Once a cutting-edge capability, accessing banking, payments and other financial services via digital channels has become a basic consumer expectation. With digital now table stakes, it’s incumbent upon providers–including established banks, challengers and fintechs–to figure out how to sweeten the pot for users by providing value-added services that fulfill consumers’ next-generation demands.
Providers that meet this challenge will significantly strengthen their hand when it comes to customer acquisition and long-term loyalty and retention, according to Galileo Chief Revenue Officer Seth McGuire.
Speaking at the recent Fintech Nexus conference in New York City, McGuire noted that consumers are placing an increased onus on their financial services providers to advance beyond what has become baseline digital functionality and offer enhanced money management tools.
“We are seeing this shift in mindset towards, ‘Yes, you’ve accomplished digital and I like that, that’s why I’m here with this bank. But I also want more out of this, and I need you to bring more to the table,’” said McGuire.
McGuire’s sentiments were echoed by co-panelist David Kilin, Vice President of Finance for fintech specialist Current.
“We see an increasingly aware and educated customer who originally came to digital banking for the convenience, the ease of use, possibly the lack of fees, and has gotten very comfortable with that and now is looking for a more specific value proposition, and to solve specific problems,” said Kilin.
Current’s own value proposition includes features such as up to two-day early paycheck access, no-fee overdraft up to $200, access to 40,000 fee-free ATMs in the U.S. and a 4 percent APY offering on up to $6,000.
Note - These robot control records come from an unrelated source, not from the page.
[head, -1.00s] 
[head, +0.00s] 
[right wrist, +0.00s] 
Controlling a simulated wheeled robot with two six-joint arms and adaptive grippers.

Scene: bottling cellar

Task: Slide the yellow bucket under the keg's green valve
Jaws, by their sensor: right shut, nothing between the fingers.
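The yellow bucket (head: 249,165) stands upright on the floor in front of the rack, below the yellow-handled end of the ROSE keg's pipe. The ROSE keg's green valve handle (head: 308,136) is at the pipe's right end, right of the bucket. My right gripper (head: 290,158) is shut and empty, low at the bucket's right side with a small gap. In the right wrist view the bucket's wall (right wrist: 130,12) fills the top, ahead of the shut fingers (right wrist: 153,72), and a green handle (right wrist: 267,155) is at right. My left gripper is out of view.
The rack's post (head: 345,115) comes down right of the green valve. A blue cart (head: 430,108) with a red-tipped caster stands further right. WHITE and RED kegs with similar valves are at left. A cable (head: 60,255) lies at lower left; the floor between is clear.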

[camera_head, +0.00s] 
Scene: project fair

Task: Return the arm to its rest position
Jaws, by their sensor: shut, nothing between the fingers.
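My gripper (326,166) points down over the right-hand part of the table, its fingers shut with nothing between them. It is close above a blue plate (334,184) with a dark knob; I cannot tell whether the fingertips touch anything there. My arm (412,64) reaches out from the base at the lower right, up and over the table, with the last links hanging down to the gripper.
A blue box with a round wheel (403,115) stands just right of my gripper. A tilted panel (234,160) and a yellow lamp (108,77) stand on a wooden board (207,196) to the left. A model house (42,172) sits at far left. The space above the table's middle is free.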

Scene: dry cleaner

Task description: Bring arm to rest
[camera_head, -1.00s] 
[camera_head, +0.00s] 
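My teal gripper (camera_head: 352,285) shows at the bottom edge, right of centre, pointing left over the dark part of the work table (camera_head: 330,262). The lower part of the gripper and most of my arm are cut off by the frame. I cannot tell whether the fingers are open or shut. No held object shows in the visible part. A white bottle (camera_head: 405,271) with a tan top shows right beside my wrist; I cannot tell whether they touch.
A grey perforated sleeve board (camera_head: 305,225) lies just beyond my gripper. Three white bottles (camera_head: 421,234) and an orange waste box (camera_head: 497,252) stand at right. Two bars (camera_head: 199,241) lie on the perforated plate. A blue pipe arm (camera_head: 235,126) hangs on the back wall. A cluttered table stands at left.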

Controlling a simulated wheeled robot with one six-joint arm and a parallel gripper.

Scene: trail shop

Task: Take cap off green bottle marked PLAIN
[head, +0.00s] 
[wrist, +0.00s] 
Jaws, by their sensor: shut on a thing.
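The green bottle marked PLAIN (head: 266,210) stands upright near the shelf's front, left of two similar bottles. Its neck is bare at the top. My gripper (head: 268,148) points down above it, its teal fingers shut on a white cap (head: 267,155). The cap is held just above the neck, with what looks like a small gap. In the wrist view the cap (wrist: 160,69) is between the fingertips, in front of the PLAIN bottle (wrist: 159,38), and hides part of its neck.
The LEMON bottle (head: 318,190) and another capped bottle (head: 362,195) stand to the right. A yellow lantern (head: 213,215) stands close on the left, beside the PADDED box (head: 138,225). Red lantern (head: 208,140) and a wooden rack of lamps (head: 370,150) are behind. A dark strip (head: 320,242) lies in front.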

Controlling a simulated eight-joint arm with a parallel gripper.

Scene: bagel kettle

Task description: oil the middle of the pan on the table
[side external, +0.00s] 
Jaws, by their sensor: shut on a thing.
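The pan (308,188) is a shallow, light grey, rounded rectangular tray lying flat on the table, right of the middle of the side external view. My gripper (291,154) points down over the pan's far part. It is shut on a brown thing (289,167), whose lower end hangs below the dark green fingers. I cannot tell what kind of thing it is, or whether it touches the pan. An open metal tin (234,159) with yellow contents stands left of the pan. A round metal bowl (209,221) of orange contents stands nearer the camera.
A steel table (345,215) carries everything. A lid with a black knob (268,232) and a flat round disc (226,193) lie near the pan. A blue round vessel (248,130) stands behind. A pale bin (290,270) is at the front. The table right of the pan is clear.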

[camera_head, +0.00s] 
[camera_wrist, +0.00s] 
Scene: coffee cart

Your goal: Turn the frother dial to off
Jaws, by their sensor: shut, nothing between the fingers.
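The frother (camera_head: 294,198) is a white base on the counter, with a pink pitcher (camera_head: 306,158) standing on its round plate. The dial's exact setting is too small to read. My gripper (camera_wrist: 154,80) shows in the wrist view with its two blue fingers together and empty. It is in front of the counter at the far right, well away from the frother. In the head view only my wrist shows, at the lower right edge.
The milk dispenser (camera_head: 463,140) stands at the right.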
Offering such perks is crucial not only to attract new users, but also to retain existing customers, who are more willing and able than ever to switch to a different financial services provider if they aren’t satisfied with their current one.
“In digital banking, it used to be that when you got a customer, you’d probably have a 20-year direct deposit user,” Kilin noted. “I think that’s changed a lot because the infrastructure and technology providers have made switching easier, and so now it’s a ‘What have you done for me lately?’ kind of conversation.”
McGuire agreed as to the drastically reduced stickiness of the typical relationship between financial service provider and customer.
“No longer is the bank that I started out with by depositing my first paycheck, or in college or when I got married, now my bank forever,” said McGuire. “So that’s a big opportunity for providers to gain users, but it does require delivering on execution as well as building out new products to bring customers in.”
McGuire cited secured credit as an example of a high-demand service that financial services providers increasingly are seeking to leverage in order to gain new customers and deepen relationships with their existing users.
“We’re certainly seeing demand from our clients for credit-builder or secured credit tools that enable their customers to continue their journey with their banking partner,” said McGuire. “So perhaps a customer has a debit account or a savings account and features like round-up or overdraft, but they really want to start to build credit. That’s a great opportunity for a provider to expand how they can serve their customers with multiple products.”
McGuire and Kilin agreed that as the overall digital financial services market continues to grow, so too will the size of the potential market jackpot to be had. But given the shifting dynamics of the industry, providers who want a piece of the pie will need to ante up.